According to him, there are key focus areas that they hope to explore as legacies of the Year of Return and beyond it. He mentioned that “the diaspora investment project that we are working on, also the birth right journeys, trying to get people to appreciate what it means when we ask them to return.

“We are also looking at real estate development, looking at investment opportunities that exist for the African Diaspora. We believe that with the global spend that the African diaspora have in tourism and travel, it’s a unique opportunity for us to tap into that spend and also to ways that we can build on tourism for development.”
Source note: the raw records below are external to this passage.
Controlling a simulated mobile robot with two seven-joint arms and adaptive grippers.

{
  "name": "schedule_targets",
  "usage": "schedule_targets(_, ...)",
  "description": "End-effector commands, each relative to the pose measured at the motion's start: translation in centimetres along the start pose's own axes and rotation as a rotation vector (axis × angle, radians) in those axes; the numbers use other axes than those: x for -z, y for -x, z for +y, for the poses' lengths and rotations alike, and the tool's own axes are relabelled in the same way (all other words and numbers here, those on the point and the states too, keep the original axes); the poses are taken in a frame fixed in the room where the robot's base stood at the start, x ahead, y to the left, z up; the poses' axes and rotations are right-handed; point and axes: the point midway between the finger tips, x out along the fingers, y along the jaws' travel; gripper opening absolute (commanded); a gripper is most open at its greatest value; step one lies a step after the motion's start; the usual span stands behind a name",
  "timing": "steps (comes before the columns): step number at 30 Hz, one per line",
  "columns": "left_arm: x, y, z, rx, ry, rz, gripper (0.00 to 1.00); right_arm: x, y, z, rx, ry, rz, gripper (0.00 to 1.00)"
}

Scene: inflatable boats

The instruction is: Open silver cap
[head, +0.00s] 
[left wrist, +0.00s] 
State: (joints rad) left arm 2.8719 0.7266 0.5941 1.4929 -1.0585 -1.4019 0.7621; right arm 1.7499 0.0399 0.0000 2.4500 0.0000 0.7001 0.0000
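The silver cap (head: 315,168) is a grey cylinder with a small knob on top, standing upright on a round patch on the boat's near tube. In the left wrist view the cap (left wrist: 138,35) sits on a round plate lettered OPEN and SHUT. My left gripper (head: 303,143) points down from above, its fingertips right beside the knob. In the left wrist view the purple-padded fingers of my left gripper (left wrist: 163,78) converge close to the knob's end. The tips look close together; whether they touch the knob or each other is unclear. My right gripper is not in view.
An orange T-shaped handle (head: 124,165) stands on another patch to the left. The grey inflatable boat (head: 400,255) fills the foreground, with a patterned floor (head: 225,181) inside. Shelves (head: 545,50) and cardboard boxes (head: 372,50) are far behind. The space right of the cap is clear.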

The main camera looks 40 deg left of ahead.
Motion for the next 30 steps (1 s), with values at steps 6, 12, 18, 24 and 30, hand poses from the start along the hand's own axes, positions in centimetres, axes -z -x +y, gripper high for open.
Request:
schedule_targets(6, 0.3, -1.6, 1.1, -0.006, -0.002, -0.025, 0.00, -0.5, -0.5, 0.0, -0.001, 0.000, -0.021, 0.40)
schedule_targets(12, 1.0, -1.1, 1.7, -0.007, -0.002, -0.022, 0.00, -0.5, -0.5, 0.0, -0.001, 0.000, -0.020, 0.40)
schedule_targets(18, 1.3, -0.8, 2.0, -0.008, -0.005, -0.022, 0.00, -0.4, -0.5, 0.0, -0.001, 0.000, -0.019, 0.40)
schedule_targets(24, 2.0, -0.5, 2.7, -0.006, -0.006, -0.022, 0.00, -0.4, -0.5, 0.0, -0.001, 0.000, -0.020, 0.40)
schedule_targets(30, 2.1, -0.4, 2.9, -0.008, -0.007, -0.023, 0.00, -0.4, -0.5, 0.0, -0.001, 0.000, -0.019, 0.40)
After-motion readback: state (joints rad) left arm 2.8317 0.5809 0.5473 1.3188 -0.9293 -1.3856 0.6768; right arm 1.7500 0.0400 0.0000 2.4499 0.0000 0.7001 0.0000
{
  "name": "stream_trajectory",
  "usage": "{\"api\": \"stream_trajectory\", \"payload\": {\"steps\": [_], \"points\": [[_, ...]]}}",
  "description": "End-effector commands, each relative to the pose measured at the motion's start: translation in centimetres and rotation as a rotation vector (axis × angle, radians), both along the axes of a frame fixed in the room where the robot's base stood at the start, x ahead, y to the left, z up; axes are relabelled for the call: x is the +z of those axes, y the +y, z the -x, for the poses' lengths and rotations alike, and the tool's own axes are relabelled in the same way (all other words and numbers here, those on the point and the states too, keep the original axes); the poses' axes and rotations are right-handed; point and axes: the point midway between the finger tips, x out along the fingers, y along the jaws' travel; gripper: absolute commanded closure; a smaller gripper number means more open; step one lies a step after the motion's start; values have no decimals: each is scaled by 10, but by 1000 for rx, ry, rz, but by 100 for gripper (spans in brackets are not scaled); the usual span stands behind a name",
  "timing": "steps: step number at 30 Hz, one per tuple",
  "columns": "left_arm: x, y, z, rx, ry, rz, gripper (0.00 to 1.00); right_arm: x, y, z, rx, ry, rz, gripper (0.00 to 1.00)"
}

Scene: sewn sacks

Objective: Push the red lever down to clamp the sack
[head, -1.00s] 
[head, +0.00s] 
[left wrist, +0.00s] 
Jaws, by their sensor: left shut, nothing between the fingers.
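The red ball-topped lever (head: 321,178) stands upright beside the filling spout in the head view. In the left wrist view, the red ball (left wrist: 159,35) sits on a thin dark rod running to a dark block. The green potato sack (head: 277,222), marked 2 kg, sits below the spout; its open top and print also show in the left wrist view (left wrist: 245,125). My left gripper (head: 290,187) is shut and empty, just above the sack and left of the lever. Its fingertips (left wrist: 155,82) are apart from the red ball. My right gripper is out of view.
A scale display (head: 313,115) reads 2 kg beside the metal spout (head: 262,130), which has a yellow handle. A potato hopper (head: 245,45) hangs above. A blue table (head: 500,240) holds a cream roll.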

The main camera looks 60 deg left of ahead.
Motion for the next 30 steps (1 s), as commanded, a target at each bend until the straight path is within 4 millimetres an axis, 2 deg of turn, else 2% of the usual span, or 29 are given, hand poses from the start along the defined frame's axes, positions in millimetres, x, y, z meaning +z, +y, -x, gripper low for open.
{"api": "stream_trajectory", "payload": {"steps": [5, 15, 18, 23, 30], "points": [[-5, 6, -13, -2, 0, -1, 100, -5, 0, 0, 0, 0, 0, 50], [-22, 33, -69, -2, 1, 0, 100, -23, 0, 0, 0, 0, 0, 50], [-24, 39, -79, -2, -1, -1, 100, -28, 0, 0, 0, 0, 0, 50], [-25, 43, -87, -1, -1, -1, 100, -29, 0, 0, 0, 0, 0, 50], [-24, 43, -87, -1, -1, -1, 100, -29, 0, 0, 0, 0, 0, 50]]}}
Beyond the Year. Wode Maya (right) with African-Americans engaged in organic farming near Accra /Photo: Screenshot/Wode Maya


He said World Tourism Market, London, offers Ghana a unique opportunity to engage with the UK market which has a lot of African diasporans.

“Here we have a very strong contingent of second and third generation Ghanaians, who will be coming back home. December is a very big month for us. We have several activities, parties, musical concerts, investment summits, and leisure and fun happening throughout the month of December, and we believe that it becomes a catalyst for us to build on for 2020 and beyond,” Agyeman maintained.

Beyond the return, Agyeman says Ghana is home. “And we mean home, we are talking about our nature, we are talking about our culture, we are talking about adventure. Ghana has several sites for adventure, we have several natural attractions, the waterfalls, the parks and all those things that make up the ecotourism product that we have, is also there for grabs.

President Akufo-Addo launched the “Year of Return” in Washington, D.C., in September 2018 for African-Americans, giving fresh impetus to efforts to unite Africans on the continent with their brothers and sisters in the diaspora.

African-Americans at the Cape Coast Castle, one of the popular places visited by the Year of Return tourists /Photo: Screenshot


At that event, President Akufo-Addo said, “We know of the extraordinary achievements and contributions they [Africans in the diaspora] made to the lives of the Americans, and it is important that this symbolic year, 400 years later, we commemorate their existence and their sacrifices.”

The year 2019 marked 400 years since African arrival in the United States in 1619. Ghana was a major hub for the transatlantic slave trade from the 16th to the 19th centuries. Years after the abolition of the slave trade, many African Americans have been searching for their roots in Africa. One of them is W.E B Du Bois.

In the heart of Accra, Ghana’s capital, just a few meters from the United States embassy, lie the tombs of W. E. B. Du Bois, a great African-American civil rights leader, and his wife, Shirley. The founder of the US-based National Association for the Advancement of Coloured People moved to Accra in 1961, settling in the city’s serene residential area of Labone and living there until his death in August 1963.

Du Bois’s journey to Ghana may have signalled the emergence of a profound desire among Africans in the diaspora to retrace their roots and return to the continent.